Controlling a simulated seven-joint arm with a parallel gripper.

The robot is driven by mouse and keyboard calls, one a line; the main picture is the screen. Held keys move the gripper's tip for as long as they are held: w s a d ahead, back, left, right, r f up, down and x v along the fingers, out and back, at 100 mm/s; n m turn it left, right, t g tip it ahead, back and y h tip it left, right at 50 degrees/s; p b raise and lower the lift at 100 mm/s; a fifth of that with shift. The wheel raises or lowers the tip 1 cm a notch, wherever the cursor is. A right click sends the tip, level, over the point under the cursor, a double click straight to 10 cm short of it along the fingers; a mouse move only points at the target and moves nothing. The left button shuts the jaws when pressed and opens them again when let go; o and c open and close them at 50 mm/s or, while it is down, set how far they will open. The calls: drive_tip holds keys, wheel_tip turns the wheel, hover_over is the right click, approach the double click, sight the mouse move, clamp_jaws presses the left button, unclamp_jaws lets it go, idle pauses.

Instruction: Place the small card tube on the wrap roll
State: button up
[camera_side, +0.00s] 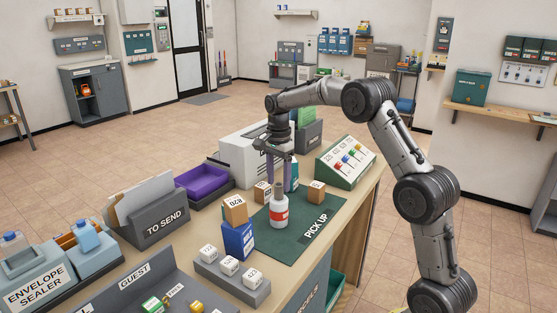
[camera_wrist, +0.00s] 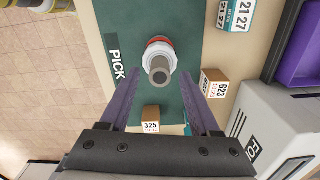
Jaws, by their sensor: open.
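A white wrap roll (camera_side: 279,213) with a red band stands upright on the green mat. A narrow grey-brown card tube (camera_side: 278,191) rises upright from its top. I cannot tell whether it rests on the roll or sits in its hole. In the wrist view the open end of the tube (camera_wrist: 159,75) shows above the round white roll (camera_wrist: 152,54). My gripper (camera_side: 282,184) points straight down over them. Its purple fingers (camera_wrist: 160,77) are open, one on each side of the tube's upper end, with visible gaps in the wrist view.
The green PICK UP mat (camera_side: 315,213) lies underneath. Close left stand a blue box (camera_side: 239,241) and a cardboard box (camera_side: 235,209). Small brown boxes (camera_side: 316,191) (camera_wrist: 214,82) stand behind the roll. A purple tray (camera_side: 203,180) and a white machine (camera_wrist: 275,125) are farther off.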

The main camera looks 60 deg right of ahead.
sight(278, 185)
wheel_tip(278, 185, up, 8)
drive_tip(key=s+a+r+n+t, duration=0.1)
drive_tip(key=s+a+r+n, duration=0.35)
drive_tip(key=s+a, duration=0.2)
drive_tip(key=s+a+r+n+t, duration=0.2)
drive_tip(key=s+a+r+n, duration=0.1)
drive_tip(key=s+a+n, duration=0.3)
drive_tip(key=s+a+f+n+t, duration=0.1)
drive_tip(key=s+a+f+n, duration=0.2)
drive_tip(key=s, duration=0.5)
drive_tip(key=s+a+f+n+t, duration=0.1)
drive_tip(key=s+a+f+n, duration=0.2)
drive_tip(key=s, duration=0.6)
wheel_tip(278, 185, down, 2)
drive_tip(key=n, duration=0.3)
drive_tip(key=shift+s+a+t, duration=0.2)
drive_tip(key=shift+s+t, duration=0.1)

══════════════════════════════

WHAT THIS TASK INVOLVES: Transcribe the opening line of the listing above, please, and every line after it through the line with "[camera_wrist, +0.00s]", word for word, without pictures.

TASK RESULT:
Controlling a simulated seven-joint arm with a parallel gripper.

The robot is driven by mouse and keyboard calls, one a line; the main picture is the screen. Held keys move the gripper's tip for as long as they are held: w s a d ahead, back, left, right, r f up, down and x v along the fingers, out and back, at 100 mm/s; n m turn it left, right, t g tip it ahead, back and y h tip it left, right at 50 degrees/s; p b raise and lower the lift at 100 mm/s; a fifth of that with shift. The wheel raises or lowers the tip 1 cm a notch, wherever the cursor is. A right click sends the tip, level, over the point under the cursor, a double click straight to 10 cm short of it along the fingers; a mouse move only points at the target and moves nothing. The left button shuts the jaws when pressed and opens them again when let go; o and c open and close them at 50 mm/s or, while it is down, set how far they will open. The calls: drive_tip holds keys, wheel_tip turns the wheel, hover_over is the right click, approach the double click, sight the mouse move, clamp_jaws presses the left button, unclamp_jaws lets it go, idle pauses.

Instruction: Place the small card tube on the wrap roll
State: button up
[camera_side, +0.00s] 
[camera_wrist, +0.00s] 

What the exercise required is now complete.